Sharon Stone on being more than a pretty face

SHARON STONE talks about her new film Lovelace, the look of her character, doing a Playboy shoot to change her bookworm image to be considered sexy, obeying your husband, and the sexual revolution in US cinema.

Sharon Stone on being more than a pretty face

Q: With so much buzz over the years with Linda Lovelace and Deep Throat, and the zeitgeist of the political and pop culture of the world, what is the mystique of these characters that led you to this project?
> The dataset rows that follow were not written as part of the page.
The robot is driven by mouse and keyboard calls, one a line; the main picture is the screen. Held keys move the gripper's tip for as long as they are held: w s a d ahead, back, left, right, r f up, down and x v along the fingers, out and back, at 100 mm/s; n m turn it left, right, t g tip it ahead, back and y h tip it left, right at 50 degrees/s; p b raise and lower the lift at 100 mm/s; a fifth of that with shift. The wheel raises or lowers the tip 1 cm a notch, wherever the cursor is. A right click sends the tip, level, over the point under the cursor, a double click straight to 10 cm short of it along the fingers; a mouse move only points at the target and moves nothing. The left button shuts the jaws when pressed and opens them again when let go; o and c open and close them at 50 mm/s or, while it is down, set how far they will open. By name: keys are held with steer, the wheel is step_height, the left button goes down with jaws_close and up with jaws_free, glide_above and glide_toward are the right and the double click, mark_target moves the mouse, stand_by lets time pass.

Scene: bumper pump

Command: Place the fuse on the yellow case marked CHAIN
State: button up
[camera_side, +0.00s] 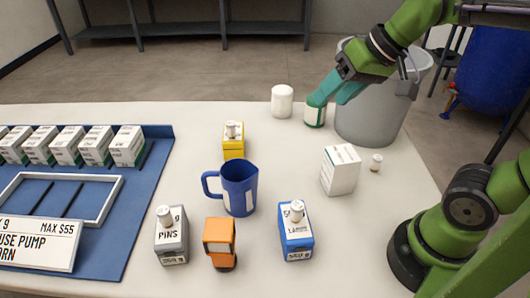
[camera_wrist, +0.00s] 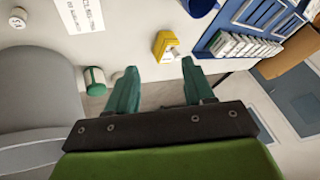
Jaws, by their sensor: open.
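The yellow case (camera_side: 234,152) stands upright behind the blue mug, with a small white piece on top. It also shows in the wrist view (camera_wrist: 161,44), ahead of the fingers; its lettering is too small to read. No thing is clearly labelled as the fuse. A small white round piece (camera_side: 376,162) stands alone beside the white box; it shows in the wrist view (camera_wrist: 17,22) with an unclear mark. My gripper (camera_side: 328,94) is open and empty above the far side of the table; both fingers show apart in the wrist view (camera_wrist: 160,70).
A green-and-white jar (camera_side: 315,114) is close to the fingers, beside a white jar (camera_side: 282,101). Around stand a grey bin (camera_side: 372,120), white box (camera_side: 340,172), blue mug (camera_side: 239,188), grey PINS case (camera_side: 171,240), orange object (camera_side: 220,240), blue case (camera_side: 296,235) and blue tray (camera_side: 128,225).

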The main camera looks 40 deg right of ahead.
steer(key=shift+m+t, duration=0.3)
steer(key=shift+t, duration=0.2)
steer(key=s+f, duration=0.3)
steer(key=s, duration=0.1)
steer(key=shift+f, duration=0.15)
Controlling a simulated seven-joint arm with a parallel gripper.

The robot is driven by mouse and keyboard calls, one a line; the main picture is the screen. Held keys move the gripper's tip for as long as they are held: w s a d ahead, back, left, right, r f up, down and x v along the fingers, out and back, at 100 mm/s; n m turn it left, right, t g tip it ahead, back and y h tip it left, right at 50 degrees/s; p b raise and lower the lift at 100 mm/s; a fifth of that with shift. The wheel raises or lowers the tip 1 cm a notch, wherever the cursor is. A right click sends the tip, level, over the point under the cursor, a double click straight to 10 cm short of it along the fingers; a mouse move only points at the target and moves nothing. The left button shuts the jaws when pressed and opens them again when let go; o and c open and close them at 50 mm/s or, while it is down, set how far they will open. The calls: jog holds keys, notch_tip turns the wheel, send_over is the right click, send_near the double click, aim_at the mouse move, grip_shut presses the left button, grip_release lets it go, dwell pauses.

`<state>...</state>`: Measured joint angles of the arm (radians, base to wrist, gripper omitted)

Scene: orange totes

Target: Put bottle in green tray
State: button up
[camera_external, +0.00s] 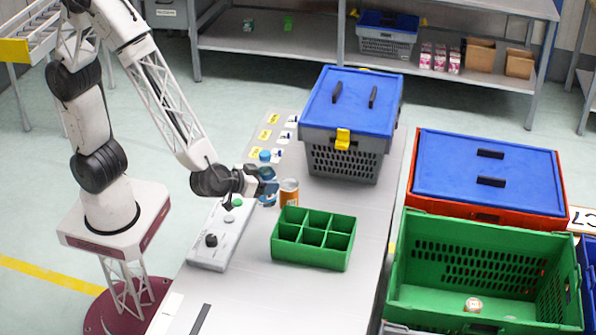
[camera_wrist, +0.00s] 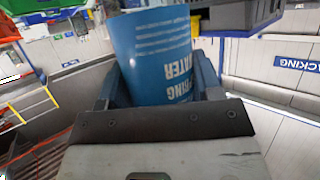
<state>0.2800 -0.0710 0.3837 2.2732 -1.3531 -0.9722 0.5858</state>
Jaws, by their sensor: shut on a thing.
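A blue bottle with white lettering (camera_wrist: 158,45) stands between my fingers in the wrist view. In the external view, its blue cap (camera_external: 265,155) shows above my gripper (camera_external: 268,182) and its lower part shows below. My gripper is shut on the bottle, which looks upright. The green tray (camera_external: 301,262), divided into several compartments, sits on the grey table in front of and to the right of my gripper. Its visible compartments look empty. I cannot tell whether the bottle's base touches the table.
An orange can (camera_external: 289,192) stands right beside the bottle. A grey tote with a blue lid (camera_external: 343,150) stands behind on the table (camera_external: 215,297). A grey control box (camera_external: 222,238) lies left of the tray. A large green crate (camera_external: 482,227) stands off the table at right.

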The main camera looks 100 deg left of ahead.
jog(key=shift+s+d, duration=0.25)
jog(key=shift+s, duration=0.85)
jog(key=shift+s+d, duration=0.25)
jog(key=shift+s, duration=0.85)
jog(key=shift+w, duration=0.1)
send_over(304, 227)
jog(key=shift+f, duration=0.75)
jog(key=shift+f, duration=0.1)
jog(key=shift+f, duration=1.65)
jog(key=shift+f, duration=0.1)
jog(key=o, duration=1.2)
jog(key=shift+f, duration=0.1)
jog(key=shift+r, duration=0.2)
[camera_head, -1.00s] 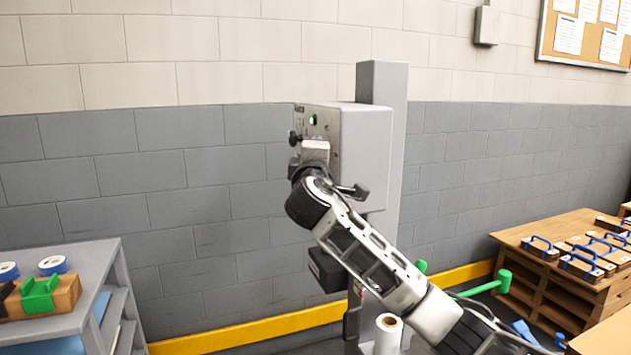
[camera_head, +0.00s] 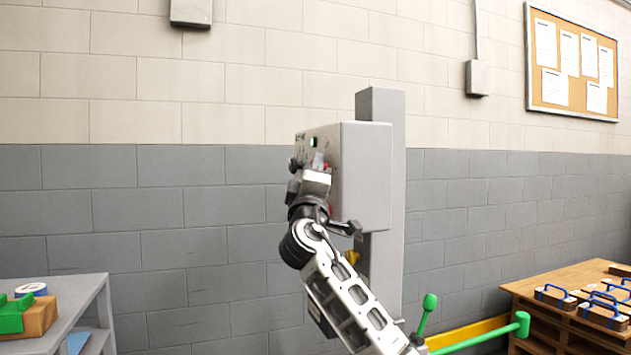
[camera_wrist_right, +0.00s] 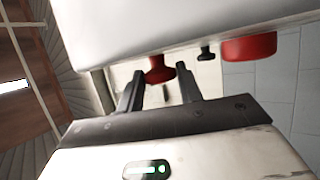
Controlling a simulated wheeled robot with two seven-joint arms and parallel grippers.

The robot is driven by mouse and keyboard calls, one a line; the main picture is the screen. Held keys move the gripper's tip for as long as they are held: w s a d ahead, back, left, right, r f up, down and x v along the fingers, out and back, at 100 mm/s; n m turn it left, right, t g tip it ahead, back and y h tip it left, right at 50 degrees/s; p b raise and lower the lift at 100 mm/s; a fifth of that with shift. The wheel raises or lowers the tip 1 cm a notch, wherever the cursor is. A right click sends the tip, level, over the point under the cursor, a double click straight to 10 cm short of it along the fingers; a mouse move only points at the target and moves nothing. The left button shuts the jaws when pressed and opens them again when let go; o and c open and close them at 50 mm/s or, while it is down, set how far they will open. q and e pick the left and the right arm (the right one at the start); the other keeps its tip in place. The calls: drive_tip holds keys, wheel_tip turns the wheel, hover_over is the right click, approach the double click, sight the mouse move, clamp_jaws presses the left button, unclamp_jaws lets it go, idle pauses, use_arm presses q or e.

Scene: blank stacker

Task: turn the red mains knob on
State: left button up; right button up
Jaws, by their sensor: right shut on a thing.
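A grey control box (camera_head: 362,180) on a post carries a panel on its left face. In the right wrist view the red knob (camera_wrist_right: 160,72) sits between the two fingers of my right gripper (camera_wrist_right: 162,85). My right gripper (camera_head: 318,170) is at the panel and shut on this knob. The fingers hide part of the knob, and its marking cannot be read. My left gripper is not in view.
A larger red button (camera_wrist_right: 248,48) and a small black knob (camera_wrist_right: 206,53) stand beside the gripped knob. The panel also has a green light (camera_head: 313,142).

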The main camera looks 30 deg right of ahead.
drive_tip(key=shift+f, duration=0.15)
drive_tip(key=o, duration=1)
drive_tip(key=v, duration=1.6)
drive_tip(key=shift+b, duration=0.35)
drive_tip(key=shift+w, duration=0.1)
I grew up in the middle of nowhere in Pennsylvania in the farm countries, so I didn’t really have any big idea of who she was. Of course, I’d heard her name, I heard a few references and so forth, but when I read the script, a couple of things happened. One, I knew of these directors, because of my involvement as an AIDS worker, and there are beautiful films about the making of the American Quilt, and the Harvey Milk story, were just so special. And that’s a kind of special integrity to me. And then I read the script. The script is so good and it stands on its own as a very good script. Then this part, I had been offered to play mothers before, but I didn’t want to just take a stunt mum, ‘Oh, there’s Sharon playing a mum; great stunt casting.’ I wanted to play a mother with some meaning and for me, this cycle of dysfunction in a family is meaningful and it’s intriguing to look at because, metaphorically and cinematically, this gives it quite a powerful punch to see it play out in this way. To see that this mother, though she can look villainous, she was doing the best that she could with what she had and what she knew and coming from a dysfunction in her own past, she made mistakes, but she was still that woman that got dinner on the table every night and there was still family meals, and she was still trying and still loving her husband and still working hard. And so even though she failed, she still succeeded. She was still loving her daughter and she still was growing and learning and realising as this was happening, and as her daughter was standing up for herself, she was growing, too, in that movement of women’s rights. The things today we are still fighting and striving to maintain, and it’s funny that this is much later, but we are still struggling to keep those rights and so I felt that though it was a story in the 70s, it was still so relevant today. So there are many aspects of the story, these great actors such as Peter Sarsgaard and I thought there were just so many elements about this particular project that made it really wonderful and worthwhile.